Two Israeli criminals who escaped from Israel will be extradited from Morocco back to Israel after an agreement was reached between police officials in both countries, according to Mako.
Golan Avitan and Chiko (Moshe) Beit Adah will be brought back to Israel via Spain, as Morocco and Israel do not have diplomatic relations.
"These are two dangerous criminals who fled Israel to escape from justice," an official in Israel Police told Mako. "We have good connections with many police around the world in addition to various security agencies that help us reach every escaped Israeli criminal –no matter where they are. They think that we will let them enjoy life and not touch them, but they are mistaken."
An envoy of Moroccan police officials visited Israel for about a week and conducted a series of meetings with Israel Police officials to arrange the extradition, according to Mako.
Avitan's arrest about a year and a half ago was carried out in light of information provided to Moroccan police by Israel Police. Avitan was one of the head criminals in Yitzhak Abergil's criminal organization and was a suspect in Case 512.
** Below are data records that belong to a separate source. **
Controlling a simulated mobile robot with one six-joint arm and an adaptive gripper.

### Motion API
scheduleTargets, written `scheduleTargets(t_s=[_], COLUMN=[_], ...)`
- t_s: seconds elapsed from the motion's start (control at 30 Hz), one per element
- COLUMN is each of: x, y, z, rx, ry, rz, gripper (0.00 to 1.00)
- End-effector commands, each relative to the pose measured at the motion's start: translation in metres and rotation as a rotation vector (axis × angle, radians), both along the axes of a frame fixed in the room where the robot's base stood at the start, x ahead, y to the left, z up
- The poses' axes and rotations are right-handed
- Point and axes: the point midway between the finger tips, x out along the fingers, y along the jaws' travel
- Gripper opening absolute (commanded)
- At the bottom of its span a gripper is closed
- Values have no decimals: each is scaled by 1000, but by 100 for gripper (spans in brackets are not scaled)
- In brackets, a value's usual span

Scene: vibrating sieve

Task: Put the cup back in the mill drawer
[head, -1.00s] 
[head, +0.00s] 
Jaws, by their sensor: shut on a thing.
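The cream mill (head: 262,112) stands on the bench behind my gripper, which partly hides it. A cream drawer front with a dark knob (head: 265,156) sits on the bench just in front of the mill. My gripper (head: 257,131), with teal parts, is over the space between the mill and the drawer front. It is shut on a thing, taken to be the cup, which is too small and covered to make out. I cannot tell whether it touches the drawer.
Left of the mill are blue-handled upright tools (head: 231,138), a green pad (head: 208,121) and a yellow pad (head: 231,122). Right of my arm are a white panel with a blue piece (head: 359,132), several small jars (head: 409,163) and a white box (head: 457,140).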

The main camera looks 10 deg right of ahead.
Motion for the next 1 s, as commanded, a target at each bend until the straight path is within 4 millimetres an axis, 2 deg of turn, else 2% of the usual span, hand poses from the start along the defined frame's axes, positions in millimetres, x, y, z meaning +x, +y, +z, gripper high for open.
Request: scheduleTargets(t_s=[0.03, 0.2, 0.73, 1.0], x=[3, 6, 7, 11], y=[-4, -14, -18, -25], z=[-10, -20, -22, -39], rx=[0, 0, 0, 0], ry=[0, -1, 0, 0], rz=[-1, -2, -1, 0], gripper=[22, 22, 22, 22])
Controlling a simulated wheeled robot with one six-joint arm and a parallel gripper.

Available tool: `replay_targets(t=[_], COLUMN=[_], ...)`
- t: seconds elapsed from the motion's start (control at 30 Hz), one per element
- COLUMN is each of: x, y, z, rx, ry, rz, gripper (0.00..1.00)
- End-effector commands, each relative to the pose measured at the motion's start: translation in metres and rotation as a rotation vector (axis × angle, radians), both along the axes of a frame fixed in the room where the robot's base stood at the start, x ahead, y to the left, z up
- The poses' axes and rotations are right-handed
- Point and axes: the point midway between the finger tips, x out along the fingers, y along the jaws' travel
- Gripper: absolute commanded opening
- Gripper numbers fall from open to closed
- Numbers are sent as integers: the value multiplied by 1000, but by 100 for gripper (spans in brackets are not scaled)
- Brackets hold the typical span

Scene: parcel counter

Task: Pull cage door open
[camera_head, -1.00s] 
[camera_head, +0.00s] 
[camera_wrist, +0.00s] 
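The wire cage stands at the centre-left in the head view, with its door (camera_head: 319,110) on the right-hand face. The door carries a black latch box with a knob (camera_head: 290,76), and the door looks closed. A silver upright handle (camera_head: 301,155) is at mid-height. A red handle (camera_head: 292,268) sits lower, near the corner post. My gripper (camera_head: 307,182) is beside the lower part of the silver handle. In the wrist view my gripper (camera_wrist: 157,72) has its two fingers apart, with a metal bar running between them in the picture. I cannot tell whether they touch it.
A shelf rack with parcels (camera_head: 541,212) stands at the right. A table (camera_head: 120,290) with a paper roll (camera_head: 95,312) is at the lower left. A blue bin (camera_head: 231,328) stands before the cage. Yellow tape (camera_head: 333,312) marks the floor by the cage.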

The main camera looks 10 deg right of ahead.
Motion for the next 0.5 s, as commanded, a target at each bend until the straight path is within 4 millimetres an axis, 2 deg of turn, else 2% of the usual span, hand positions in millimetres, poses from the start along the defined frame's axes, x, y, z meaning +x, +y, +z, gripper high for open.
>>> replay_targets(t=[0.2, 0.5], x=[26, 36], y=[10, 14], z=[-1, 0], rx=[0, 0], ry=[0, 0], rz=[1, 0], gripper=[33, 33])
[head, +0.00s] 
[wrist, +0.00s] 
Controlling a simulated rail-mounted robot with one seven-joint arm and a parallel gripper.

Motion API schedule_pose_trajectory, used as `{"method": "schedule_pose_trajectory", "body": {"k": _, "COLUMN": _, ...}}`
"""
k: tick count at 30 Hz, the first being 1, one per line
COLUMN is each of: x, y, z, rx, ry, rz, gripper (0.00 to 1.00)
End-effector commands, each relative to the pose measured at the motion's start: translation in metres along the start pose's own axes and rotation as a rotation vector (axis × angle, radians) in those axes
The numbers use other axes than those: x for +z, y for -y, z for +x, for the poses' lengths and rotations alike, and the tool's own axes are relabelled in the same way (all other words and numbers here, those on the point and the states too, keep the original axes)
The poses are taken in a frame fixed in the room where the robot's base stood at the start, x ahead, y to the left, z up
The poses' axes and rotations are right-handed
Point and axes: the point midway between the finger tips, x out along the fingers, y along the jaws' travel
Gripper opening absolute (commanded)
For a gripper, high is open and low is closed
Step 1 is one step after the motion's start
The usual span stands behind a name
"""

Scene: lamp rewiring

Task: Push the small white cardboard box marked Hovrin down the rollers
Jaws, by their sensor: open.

Beit Adah, who runs a document forging network, was also a suspect in Case 512 for violence and drug charges. Moroccan officials recently managed to find additional evidence against Beit Adah and members of the document forging network.
About 50 suspects from Israel's organized crime families were arrested in 2015 as part of Case 512, which covered a global drug-trafficking, money-laundering and tax-evasion network run by the Abergil family when it was on top of the Israeli underworld, mainly from 2002 to 2006.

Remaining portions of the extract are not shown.